• _WRITTEN INSTRUCTION_
For this exercise, return only the lines from the line containing "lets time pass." through the line containing "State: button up", both ends included, exactly as they are.

• _MATERIAL PROVIDED_

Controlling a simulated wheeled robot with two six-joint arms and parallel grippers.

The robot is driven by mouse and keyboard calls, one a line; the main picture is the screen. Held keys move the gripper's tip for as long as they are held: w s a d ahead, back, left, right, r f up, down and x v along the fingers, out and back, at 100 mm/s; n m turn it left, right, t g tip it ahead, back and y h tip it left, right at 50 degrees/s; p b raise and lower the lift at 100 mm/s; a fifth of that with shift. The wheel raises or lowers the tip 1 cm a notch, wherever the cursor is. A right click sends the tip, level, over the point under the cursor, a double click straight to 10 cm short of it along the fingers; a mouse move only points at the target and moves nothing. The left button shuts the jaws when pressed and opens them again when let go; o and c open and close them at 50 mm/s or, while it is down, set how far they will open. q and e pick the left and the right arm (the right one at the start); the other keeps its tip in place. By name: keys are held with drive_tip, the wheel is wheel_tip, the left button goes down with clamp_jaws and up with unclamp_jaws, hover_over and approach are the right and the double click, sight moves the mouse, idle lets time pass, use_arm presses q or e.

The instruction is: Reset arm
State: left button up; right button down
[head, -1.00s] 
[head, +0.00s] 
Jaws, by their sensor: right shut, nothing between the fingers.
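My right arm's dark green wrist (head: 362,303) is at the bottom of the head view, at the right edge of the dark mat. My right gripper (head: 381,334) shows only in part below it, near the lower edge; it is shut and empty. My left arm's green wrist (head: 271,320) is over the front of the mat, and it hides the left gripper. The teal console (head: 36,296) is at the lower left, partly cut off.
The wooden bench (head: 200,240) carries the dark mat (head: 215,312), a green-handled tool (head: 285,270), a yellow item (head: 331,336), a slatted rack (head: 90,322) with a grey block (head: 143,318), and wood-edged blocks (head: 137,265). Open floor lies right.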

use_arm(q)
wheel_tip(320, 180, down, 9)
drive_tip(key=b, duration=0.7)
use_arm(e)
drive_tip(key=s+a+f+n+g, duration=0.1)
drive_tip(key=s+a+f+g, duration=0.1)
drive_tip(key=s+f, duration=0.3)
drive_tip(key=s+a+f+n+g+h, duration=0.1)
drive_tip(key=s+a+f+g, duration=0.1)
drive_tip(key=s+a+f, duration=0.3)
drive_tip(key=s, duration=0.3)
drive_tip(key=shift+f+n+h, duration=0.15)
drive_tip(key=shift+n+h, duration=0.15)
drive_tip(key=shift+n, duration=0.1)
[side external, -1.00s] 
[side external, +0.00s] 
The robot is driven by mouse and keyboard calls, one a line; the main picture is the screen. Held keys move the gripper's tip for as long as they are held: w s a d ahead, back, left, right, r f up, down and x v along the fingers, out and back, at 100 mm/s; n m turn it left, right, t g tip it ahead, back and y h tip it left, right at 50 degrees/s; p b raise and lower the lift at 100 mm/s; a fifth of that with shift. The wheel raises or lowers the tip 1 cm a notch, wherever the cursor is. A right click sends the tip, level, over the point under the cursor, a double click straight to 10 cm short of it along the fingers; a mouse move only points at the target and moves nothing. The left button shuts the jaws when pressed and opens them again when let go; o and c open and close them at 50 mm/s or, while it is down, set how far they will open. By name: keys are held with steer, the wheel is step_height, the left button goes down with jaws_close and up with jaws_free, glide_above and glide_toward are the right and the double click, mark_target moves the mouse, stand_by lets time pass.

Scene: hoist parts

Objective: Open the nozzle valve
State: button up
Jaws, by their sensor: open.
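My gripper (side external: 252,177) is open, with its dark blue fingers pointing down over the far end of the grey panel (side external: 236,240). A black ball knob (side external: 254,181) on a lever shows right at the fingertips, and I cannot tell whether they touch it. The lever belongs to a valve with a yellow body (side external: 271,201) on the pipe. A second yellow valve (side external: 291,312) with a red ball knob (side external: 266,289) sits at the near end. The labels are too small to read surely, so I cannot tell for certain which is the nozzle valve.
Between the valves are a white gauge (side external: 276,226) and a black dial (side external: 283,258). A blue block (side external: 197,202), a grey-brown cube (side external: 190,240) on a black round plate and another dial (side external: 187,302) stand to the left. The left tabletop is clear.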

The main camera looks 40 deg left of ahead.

• _THE ANSWER_
The robot is driven by mouse and keyboard calls, one a line; the main picture is the screen. Held keys move the gripper's tip for as long as they are held: w s a d ahead, back, left, right, r f up, down and x v along the fingers, out and back, at 100 mm/s; n m turn it left, right, t g tip it ahead, back and y h tip it left, right at 50 degrees/s; p b raise and lower the lift at 100 mm/s; a fifth of that with shift. The wheel raises or lowers the tip 1 cm a notch, wherever the cursor is. A right click sends the tip, level, over the point under the cursor, a double click straight to 10 cm short of it along the fingers; a mouse move only points at the target and moves nothing. The left button shuts the jaws when pressed and opens them again when let go; o and c open and close them at 50 mm/s or, while it is down, set how far they will open. By name: keys are held with steer, the wheel is step_height, the left button goes down with jaws_close and up with jaws_free, glide_above and glide_toward are the right and the double click, mark_target moves the mouse, stand_by lets time pass.

Scene: hoist parts

Objective: Open the nozzle valve
State: button up

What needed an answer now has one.